“The subject matter is so much more important than the photographer.”
– Gordon Parks, Renaissance man.
If Art is painting with colors, then Photography is surely painting with light. So when we think back on photographs and the technology of yesteryear, we have to understand how important light was to the photographer–it still is. The position of the sun as a point source, and what could be done in terms light and shadow–the emotion photos evoke; and also the limitations of the technology at the time–we can’t forget the ingenuity of pushing the limitations of that technology. This is probably where the saying came from, but you literally had one shot at it. I mean, its hard not to imagine large format 5″ x 7″ cameras with bellows and fabric-covered rangefinders and gun powder flash tray. If you cant imagine that, just take a look at the image on the left. So, how’s that for a little suggestive marketing? take that deep subconscious! Those were indeed the dark(room) ages of photography.
And for fear of “yada-yada-ing” the existence of an entire profession from the darkroom ages to the digital era, I guess now is a great time to mention a few of my favorite photographers. Ezra Stoller, Iwan Baan, Gordon Parks. Both Ezra and Iwan are Architectural Photographer, its almost unfair because so I’m a little swayed towards architecture. Ezra photographed many iconic buildings like the TWA Terminal and some unpublished photos of Frank Lloyd Wrights “Falling Water”–the famous photo went to Stoller’s contemporary: Julius Shulman. If you’ve seen any vintage architectural magazine or publication, chances are you’ve seen an Esto photograph.
Hands down, the coveted raw-emotion awards goes to Iwan Baan’s New York Magazine cover of the super storm Hurricane Sandy in 2012. it was the Wednesday after the storm. Baan is in a helicopter 5,000 feet up in the air taking 2500 photos with a brand new Canon 1D X; a new 24-70mm lens; full open aperture; and ISO setting at 25,000 ISO, with a 1/40th of a second shutter speed–not to mention the helicopter vibration. The result was a the perfect metaphor and simile of what New York faced: lower Manhattan in total darkness and mid and upper Manhattan fully laminated. That picture was 1,000 words.
Gordon Parks is a self taught Photographer, Journalist and Motion picture director. His most notable works are: American Gothic, with Ella Watson; Life magazine’s photographic essays, and directing the 1971 movie Shaft, staring Richard Roundtree. In many circles Parks is known as a street photographer. His early years of getting familiar with the camera Parks chronicled life in Detroit’s south side, taking photos of everyday people.
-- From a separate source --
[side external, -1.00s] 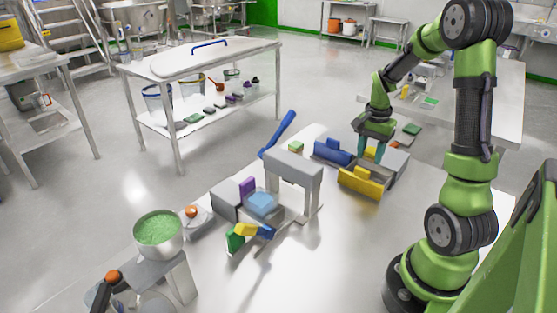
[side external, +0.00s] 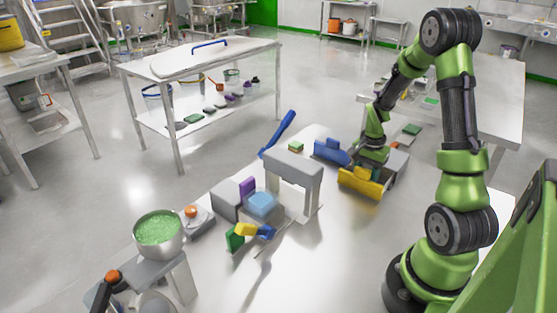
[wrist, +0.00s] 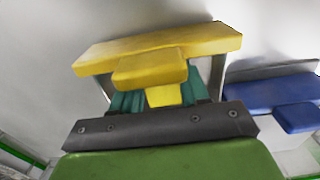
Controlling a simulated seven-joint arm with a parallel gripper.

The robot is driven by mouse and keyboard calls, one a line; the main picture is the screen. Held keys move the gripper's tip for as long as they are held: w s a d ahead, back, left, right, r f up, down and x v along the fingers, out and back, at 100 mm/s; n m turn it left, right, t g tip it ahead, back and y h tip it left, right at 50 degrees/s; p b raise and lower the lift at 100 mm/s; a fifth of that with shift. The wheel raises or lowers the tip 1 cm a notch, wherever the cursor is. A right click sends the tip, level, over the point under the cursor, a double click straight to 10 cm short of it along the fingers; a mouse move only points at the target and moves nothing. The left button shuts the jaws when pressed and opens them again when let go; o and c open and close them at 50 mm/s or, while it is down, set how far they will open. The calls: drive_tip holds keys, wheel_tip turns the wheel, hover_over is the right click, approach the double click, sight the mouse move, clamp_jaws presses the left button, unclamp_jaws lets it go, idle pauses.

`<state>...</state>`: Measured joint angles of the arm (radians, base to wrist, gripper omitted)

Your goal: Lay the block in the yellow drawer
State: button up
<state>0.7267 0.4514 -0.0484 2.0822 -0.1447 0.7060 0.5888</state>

Just thinking about it, I know that I am In the company of giants–they are all larger than life. Until then, I will parlay the digital age and embrace the tools of the trade. I’m currently shooting with a Nikon D-90 with a CMOS sensor, 23.6 x 15.8 mm (Cropped chip from the full 24 X 36mm) with a 18 – 105 VR Lens. I Shoot RAW and I work in CameraRAW, Lightroom, Bridge and a slew of Adobe programs. I also use Adobe CC. Awesome!